» **Data excerpt**
+---+

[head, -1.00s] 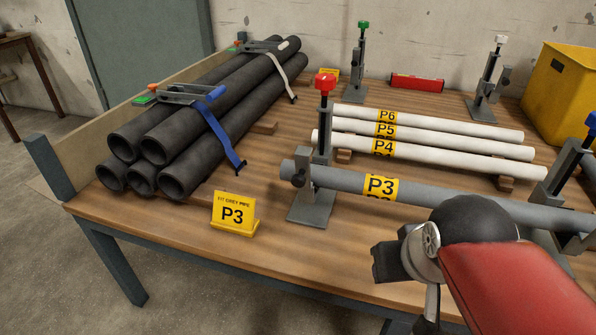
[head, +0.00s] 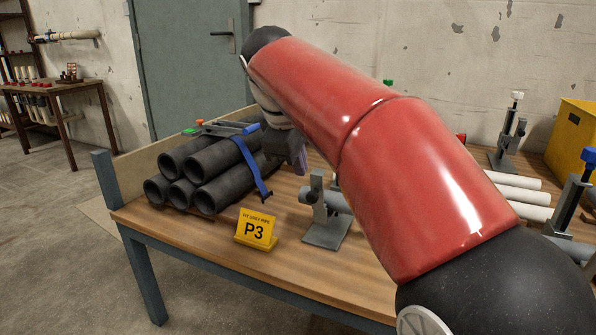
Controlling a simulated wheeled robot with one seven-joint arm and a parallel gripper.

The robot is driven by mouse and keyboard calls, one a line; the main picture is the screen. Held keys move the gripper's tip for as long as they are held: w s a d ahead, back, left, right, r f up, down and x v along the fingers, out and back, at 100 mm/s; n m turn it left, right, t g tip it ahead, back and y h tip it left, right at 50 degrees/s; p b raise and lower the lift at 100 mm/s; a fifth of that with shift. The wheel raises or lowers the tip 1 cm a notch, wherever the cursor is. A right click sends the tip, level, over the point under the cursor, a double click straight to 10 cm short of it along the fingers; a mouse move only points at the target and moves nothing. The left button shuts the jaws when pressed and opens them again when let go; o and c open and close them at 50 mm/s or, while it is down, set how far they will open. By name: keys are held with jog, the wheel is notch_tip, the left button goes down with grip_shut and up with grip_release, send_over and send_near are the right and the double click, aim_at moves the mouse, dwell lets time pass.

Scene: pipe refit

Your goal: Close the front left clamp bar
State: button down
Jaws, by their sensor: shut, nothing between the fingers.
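The front left clamp (head: 327,222) stands on the bench with its grey base plate and lower post in view. The end of the grey pipe (head: 341,200) lies in it. Its upper part, with the bar and red knob, is hidden behind my red arm, so I cannot tell how the bar stands now. My gripper (head: 298,165) is up and left of the clamp post, in front of the black pipes' right end. It is shut and looks empty; its fingertips are small and dark. I see no contact with the clamp.
Black pipes (head: 210,182) with a blue strap (head: 252,168) are stacked at left. A yellow P3 sign (head: 256,230) stands near the front edge. The front right clamp's blue knob (head: 589,158) and the white-knobbed clamp (head: 508,135) are at right. My arm hides the bench's middle.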

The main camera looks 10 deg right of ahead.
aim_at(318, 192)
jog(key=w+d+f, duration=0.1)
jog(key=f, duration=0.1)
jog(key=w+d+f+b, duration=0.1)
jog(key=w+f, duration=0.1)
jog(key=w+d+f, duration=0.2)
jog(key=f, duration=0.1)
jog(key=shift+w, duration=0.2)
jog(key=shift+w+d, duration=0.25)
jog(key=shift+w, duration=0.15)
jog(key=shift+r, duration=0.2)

+---+

» **What is needed**
Copy every line that contains the string "button".

» **Solution**
The robot is driven by mouse and keyboard calls, one a line; the main picture is the screen. Held keys move the gripper's tip for as long as they are held: w s a d ahead, back, left, right, r f up, down and x v along the fingers, out and back, at 100 mm/s; n m turn it left, right, t g tip it ahead, back and y h tip it left, right at 50 degrees/s; p b raise and lower the lift at 100 mm/s; a fifth of that with shift. The wheel raises or lowers the tip 1 cm a notch, wherever the cursor is. A right click sends the tip, level, over the point under the cursor, a double click straight to 10 cm short of it along the fingers; a mouse move only points at the target and moves nothing. The left button shuts the jaws when pressed and opens them again when let go; o and c open and close them at 50 mm/s or, while it is down, set how far they will open. By name: keys are held with jog, the wheel is notch_tip, the left button goes down with grip_shut and up with grip_release, send_over and send_near are the right and the double click, aim_at moves the mouse, dwell lets time pass.
State: button down

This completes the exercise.